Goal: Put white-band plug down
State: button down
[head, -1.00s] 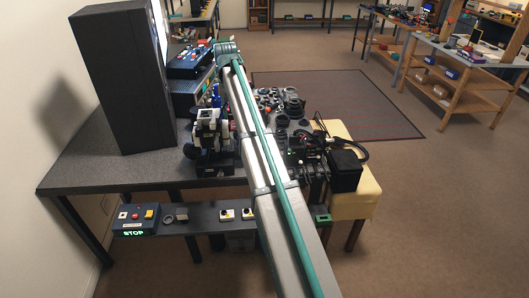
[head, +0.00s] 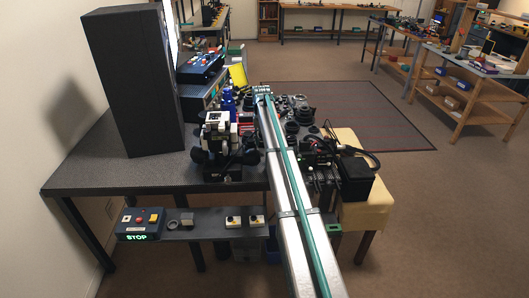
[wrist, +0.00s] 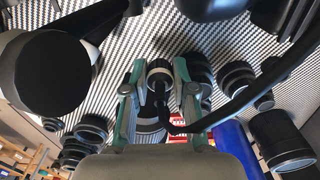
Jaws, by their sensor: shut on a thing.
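My gripper (wrist: 158,84) shows in the wrist view with its two teal fingers closed around a small dark round plug with a pale band (wrist: 158,66). A black cable runs from the plug and curves away to the right. The plug is above a black-and-white patterned surface (wrist: 150,22); I cannot tell whether it touches anything. In the head view my arm's far end (head: 262,91) is over the back of the grey table (head: 130,170), and the plug is hidden there.
Several dark ringed cylinders (wrist: 285,140) stand around the gripper in the wrist view, some close beside it. A blue cylinder (wrist: 236,148) is near the right finger. In the head view a tall black cabinet (head: 133,80) stands left and a black box (head: 355,182) right.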

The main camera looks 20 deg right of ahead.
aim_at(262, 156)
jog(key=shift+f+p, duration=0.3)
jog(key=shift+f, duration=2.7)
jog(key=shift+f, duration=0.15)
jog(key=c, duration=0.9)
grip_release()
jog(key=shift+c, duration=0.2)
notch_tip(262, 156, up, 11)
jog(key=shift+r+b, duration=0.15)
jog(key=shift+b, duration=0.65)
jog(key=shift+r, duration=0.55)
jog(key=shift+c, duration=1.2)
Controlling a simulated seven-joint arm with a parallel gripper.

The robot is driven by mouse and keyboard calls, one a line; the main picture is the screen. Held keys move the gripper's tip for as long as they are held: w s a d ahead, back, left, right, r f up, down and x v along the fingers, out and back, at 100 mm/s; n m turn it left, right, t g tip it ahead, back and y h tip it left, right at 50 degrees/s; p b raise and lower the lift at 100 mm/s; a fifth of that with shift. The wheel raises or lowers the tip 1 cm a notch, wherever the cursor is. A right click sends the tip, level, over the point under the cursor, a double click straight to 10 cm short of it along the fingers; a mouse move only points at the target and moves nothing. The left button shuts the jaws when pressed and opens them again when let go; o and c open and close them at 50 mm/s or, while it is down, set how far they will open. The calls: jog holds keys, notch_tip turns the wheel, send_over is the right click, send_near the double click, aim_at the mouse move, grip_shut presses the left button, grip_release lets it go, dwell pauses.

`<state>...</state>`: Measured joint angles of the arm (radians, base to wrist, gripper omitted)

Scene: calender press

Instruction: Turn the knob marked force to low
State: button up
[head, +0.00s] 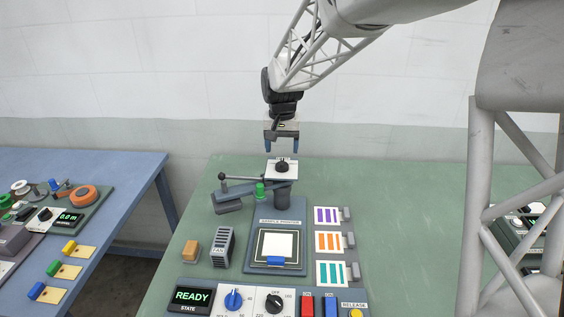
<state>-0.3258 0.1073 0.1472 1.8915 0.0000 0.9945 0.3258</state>
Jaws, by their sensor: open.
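My gripper (281,149) points down with its two blue-grey fingers apart and nothing between them. It is above a small white plate with a round black knob (282,167), set at the back of the press assembly. Two more dials sit on the front panel: a blue knob (233,299) and a black knob (273,303) on white faces. No label reading force is legible at this size, so I cannot tell which knob bears it or where its pointer stands.
A dark lever arm (240,178) reaches left from the press. A framed plate (278,243) lies in front, beside coloured striped cards (328,241). The panel display (192,296) reads READY. The green table (400,220) is clear at right; a blue table (130,165) stands left.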

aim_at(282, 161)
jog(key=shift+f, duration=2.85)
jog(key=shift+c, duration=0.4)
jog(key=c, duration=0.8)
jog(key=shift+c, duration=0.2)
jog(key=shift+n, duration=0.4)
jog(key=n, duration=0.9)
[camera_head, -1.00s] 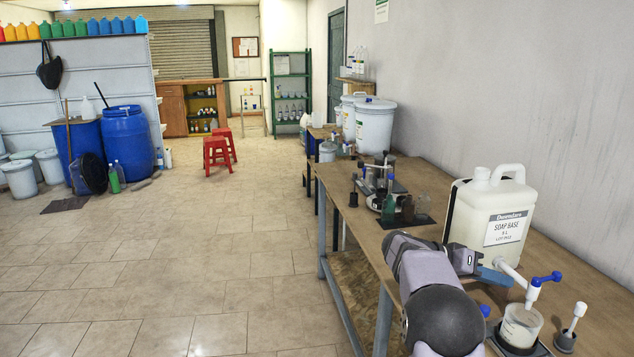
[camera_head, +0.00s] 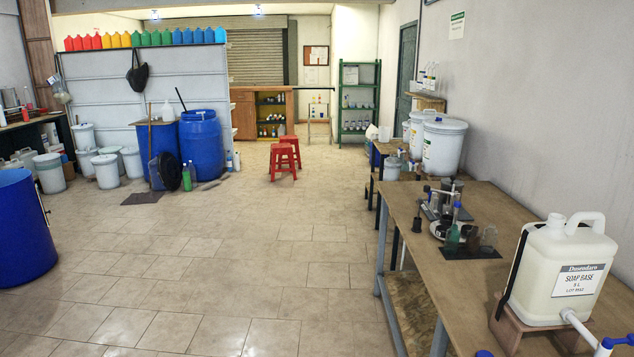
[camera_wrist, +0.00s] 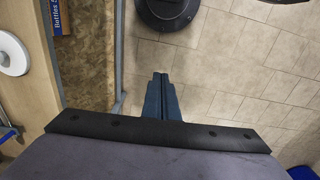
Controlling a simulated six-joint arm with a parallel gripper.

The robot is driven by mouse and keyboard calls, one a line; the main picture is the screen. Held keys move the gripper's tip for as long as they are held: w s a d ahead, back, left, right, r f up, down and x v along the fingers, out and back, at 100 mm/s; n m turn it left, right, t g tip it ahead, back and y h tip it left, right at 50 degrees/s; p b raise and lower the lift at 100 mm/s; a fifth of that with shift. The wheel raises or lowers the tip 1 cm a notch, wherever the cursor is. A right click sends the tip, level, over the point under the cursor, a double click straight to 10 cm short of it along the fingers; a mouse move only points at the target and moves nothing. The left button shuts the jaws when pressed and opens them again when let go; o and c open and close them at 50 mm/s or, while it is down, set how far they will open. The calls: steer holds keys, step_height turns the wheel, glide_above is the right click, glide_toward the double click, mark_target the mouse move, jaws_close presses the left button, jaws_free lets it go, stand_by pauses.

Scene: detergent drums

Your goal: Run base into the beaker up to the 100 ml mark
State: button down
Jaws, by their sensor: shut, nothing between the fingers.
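The white soap base canister (camera_head: 562,268) stands on a small brown stand (camera_head: 515,335) at the right of the bench in the head view. Its white spout with a blue tap handle (camera_head: 617,341) is partly cut off at the lower right corner. The beaker is not visible in either current view. My gripper (camera_wrist: 160,78) shows only in the wrist view. Its two dark blue fingers are together and empty, above the tiled floor beside the bench. No contact with anything shows there.
The wooden bench (camera_head: 455,275) runs along the right wall, carrying small dark apparatus (camera_head: 462,238) and white drums (camera_head: 442,148) farther back. The floor left of the bench is open.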

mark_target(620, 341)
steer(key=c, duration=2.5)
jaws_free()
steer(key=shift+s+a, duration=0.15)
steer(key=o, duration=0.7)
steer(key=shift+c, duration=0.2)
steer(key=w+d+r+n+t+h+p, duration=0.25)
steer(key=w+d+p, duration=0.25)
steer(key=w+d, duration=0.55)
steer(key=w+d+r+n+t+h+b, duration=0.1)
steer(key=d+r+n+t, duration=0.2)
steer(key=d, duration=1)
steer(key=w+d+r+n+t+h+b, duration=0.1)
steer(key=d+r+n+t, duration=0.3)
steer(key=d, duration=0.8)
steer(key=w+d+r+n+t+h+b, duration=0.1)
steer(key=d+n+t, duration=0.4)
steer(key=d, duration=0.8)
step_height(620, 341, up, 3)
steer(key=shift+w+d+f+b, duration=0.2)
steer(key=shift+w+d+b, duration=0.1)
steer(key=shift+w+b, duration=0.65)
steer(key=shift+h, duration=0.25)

################

Among the lines of the listing, how many hold the string "parallel"? Respond with only the number.

2